The council members had gathered atop the walls of Jerusalem’s Old City for a festive event marking Jerusalem Day (which was last Friday). During the gathering one of the council’s younger members, Adir Schwartz, proposed measures to “improve the status” of the LGBT community in Jerusalem.
The N12 news portal reports that didn’t sit well with a number of the other council members, including Deputy Mayor Aryeh King.
“If they (LGBTs) are normal, why do they need special budgets?” wondered King.
Council member Yoni Yosef interrupted Schwartz to remind him: “This is a topic that most of the city’s residents are not interested in. Jerusalem is a holy city.”

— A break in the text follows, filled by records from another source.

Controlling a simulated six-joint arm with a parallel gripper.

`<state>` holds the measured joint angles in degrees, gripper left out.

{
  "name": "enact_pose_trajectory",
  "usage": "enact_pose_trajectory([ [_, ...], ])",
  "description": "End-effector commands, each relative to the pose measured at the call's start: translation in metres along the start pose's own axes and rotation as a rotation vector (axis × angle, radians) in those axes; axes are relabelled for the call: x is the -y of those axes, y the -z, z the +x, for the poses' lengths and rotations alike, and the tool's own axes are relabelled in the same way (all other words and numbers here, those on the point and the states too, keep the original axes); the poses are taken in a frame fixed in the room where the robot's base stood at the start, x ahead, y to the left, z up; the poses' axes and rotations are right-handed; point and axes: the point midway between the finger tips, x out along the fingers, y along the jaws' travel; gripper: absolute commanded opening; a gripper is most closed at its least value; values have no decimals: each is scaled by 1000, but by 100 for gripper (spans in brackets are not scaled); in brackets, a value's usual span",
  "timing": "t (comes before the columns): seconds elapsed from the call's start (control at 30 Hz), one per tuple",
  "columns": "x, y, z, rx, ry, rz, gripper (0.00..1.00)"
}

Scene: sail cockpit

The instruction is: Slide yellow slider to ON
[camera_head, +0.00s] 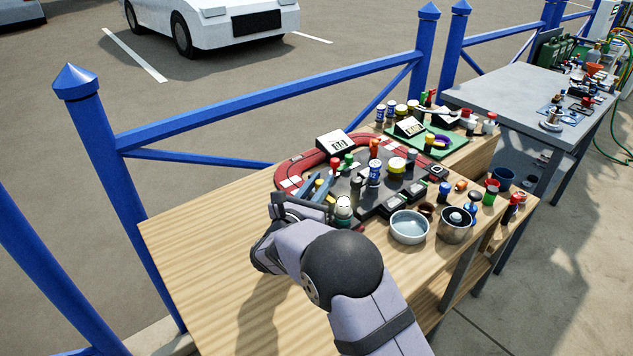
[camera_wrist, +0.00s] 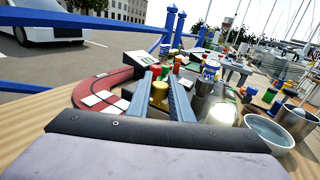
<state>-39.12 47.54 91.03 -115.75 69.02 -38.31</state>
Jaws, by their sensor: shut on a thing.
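The yellow slider (camera_wrist: 159,93) shows in the wrist view as a yellow knob between the two blue-grey fingers of my gripper (camera_wrist: 163,78). The fingers are shut on it. In the head view my gripper (camera_head: 318,184) is at the left part of the dark panel (camera_head: 368,208), with only a bit of yellow showing between the fingers. The slider's track and any ON marking are hidden by the fingers or too small to read.
A red curved track with white patches (camera_head: 291,170) borders the panel. Red and green knobs (camera_head: 347,160) and a blue-and-white can (camera_head: 375,172) stand close beyond the fingers. A bowl (camera_head: 408,227) and a metal pot (camera_head: 456,225) stand right. The wooden table's left part (camera_head: 205,245) is clear.

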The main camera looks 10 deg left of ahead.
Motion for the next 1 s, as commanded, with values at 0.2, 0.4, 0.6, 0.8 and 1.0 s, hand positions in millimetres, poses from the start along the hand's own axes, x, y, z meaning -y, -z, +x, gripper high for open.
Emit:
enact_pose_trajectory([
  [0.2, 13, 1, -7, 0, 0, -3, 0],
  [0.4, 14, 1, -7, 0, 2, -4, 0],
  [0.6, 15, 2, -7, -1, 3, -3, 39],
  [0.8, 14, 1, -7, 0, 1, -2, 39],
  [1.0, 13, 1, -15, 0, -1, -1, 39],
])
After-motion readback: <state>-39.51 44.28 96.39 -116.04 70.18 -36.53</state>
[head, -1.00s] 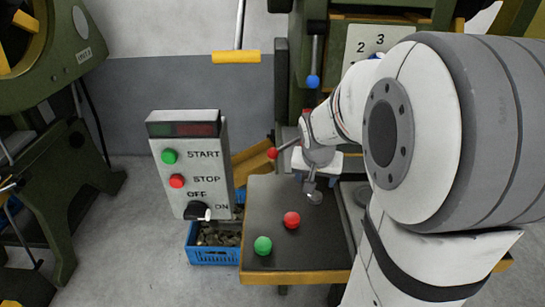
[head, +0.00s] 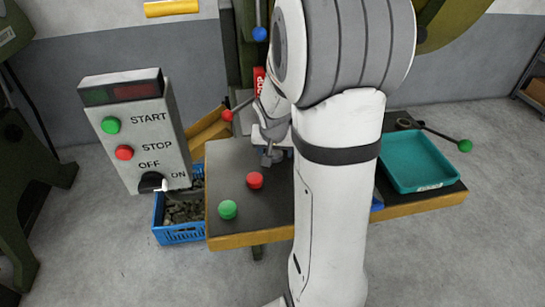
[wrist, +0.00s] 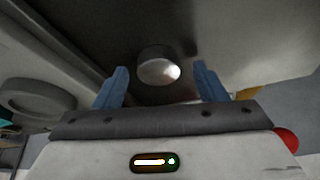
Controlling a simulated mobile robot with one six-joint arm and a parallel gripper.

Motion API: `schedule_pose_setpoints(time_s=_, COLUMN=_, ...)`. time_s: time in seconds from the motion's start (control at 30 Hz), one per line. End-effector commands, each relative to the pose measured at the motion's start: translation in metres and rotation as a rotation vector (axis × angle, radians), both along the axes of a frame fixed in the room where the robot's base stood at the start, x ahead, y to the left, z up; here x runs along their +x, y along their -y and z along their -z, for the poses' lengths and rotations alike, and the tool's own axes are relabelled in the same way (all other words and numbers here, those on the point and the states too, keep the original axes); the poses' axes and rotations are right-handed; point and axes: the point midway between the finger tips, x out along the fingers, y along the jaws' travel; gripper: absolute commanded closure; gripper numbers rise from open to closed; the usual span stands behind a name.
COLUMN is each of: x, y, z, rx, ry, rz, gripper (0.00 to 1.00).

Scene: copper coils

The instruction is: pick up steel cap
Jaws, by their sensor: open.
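The steel cap (wrist: 158,68) is a short, shiny round cylinder in the wrist view. It shows between and beyond the two blue fingers of my gripper (wrist: 161,78). The fingers are spread apart, with a visible gap on each side of the cap, and hold nothing. In the head view my arm covers much of the work area. A small grey shape (head: 271,157) shows below my wrist there, and I cannot tell whether it is the cap or part of the machine.
The dark table (head: 230,180) carries a red button (head: 255,180) and a green button (head: 227,209). A teal tray (head: 415,163) lies on the right. A control box (head: 139,137) stands at left, above a blue crate (head: 178,235). A red-knobbed lever (head: 227,115) is beside my wrist.

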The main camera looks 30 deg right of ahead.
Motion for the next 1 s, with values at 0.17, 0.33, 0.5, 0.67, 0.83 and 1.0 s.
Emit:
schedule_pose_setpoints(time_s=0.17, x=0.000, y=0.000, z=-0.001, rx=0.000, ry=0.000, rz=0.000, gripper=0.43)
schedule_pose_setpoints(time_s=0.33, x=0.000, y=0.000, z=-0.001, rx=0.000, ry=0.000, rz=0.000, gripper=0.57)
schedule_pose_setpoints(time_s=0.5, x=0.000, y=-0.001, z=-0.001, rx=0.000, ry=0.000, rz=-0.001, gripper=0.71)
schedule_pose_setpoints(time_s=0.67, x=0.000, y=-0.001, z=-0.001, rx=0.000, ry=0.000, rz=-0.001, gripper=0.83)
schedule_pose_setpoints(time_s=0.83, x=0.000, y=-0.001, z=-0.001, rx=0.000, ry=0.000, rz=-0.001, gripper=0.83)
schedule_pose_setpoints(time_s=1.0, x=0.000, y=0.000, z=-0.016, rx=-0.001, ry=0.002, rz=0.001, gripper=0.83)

Mayor Moshe Leon was harshly criticized by opposition council members for not intervening or at least condemning the remarks of his deputy mayor and coalition partners.
The Jerusalem gay pride parade is scheduled to take place next Thursday, June 1, under heavy security.
When the current government was formed late last year, the head of the far-right Noam party, Avi Maoz, vowed to shut down the Jerusalem pride parade, calling it “a promiscuous abomination” that harms the sanctity of the city.
Prime Minister Benjamin Netanyahu at the time promised that the “Pride Parade in Jerusalem will continue to march,” and that his government would “do nothing to harm the LGBT community.”
The pride parade marches through downtown Jerusalem, provocatively close to ultra-Orthodox Jewish neighborhoods, while conspicuously avoiding entirely the city’s Muslim neighborhoods.